For global equity markets the first half of 2018 was a case of two steps forward, two steps back. The FTSE All-Share index bounced back from a 10% drop in the first quarter to finish the half year down just 0.5% (including dividends). The FTSE World index gained 1%, helped by the drop in sterling and the outperformance of American stocks.
Investment trusts performed better, with the FTSE Equity Investment Instruments index returning 2.8%. Since 55% of this index is made up of equity funds and 45% comprises other asset types whose performance has generally lagged, an equity investor with a few of the better-performing funds could easily have racked up a return of 5% between January and June. An annualised return of 10% when inflation is only 2.4% is more than satisfactory.
Most followers of MoneyWeek recommendations should be happy. In the global sector, returns averaged 3.6%, but Independent, Scottish Mortgage and Monks managed 21%, 18% and 10% respectively. Mid Wynd, Alliance, Witan and Scottish Investment Trust all produced marginally positive performances. Scottish Mortgage’s performance is largely due to its high exposure to technology; in this sector, Polar Capital Technology Trust’s return of 10% was trounced by Allianz Technology with 22%, while Herald, with a broader new-economy mandate but heavily focused on the UK, returned 15%.
Among the more defensive global funds, RIT stands out with a return above 5%. In the international income sector, Henderson International has been disappointing with a return of -4.6% but at least we advised against Murray International, down 10%. Scottish American, a recent recommendation, was only down 1%. Another Baillie Gifford Trust, Edinburgh Worldwide, leads the global small-cap sector with a return of 17%, followed by North Atlantic Smaller Companies at 8%.

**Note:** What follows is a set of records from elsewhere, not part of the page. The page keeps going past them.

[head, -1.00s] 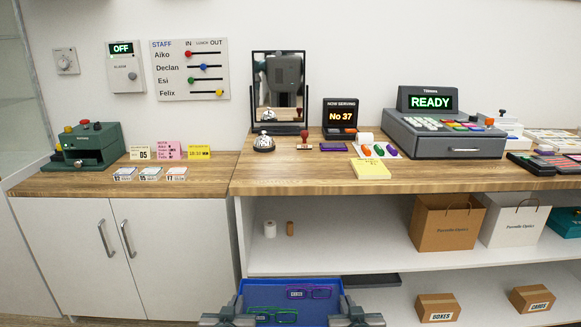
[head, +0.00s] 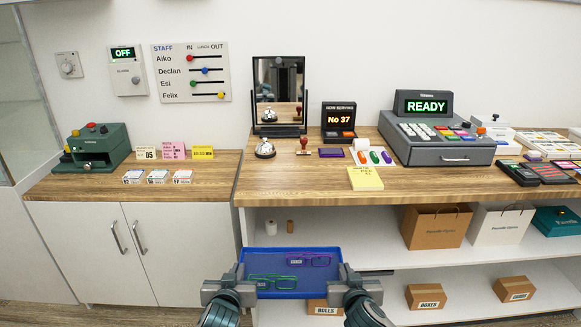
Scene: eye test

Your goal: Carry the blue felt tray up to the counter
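The blue felt tray (head: 315,279) is at the lower middle of the head view, held in front of the open shelves and below the countertop. It looks about level. Purple glasses (head: 319,260) and green glasses (head: 262,281) lie in it, each with a small white tag. My left gripper (head: 238,288) is at its near left corner and my right gripper (head: 338,288) at its near right corner. Both look shut on the tray's sides, though the fingertips are partly hidden. The wooden counter (head: 290,184) is above and beyond the tray.
A yellow notepad (head: 365,179) lies near the counter's front edge, with a bell (head: 265,148), a mirror (head: 279,95) and a cash register (head: 437,135) behind. The front strip left of the notepad is bare. Below are bags (head: 436,228) and boxes (head: 426,296).

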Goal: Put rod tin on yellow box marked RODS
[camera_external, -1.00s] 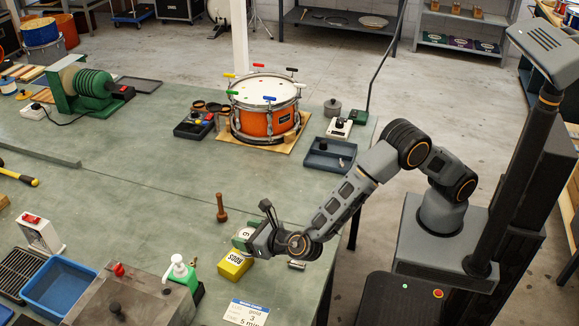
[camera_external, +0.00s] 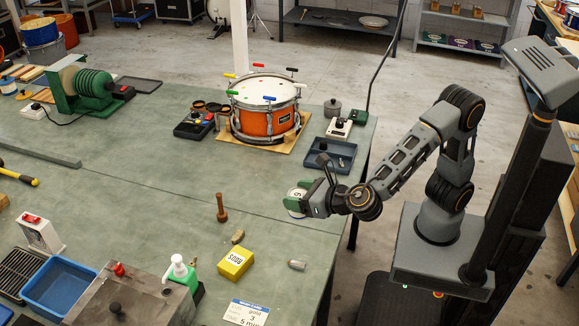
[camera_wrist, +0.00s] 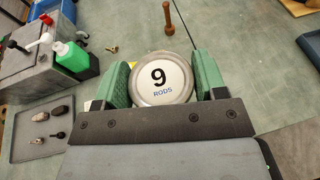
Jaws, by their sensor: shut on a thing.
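A brown wooden peg (camera_external: 221,208) stands left of my gripper. A small grey piece (camera_external: 297,265) lies right of the box, and a green-white pump bottle (camera_external: 180,272) stands to its left. A dark blue tray (camera_external: 328,153) and a drum (camera_external: 265,110) are farther back.

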Among the UK specialists, Artemis Alpha has bounced back after a dismal five years with a 16% return, but the ever-reliable Finsbury Income & Growth, which achieved 4.8%, is a safer pick. Schroder Income Growth notched up 10% as the discount to net asset value narrowed: investors expect the performance to improve when the management moves to Baillie Gifford. Discount narrowing also explains the 7% return from Fidelity Special Situations. Aurora, a contrarian fund we recently recommended, gained 5.3%.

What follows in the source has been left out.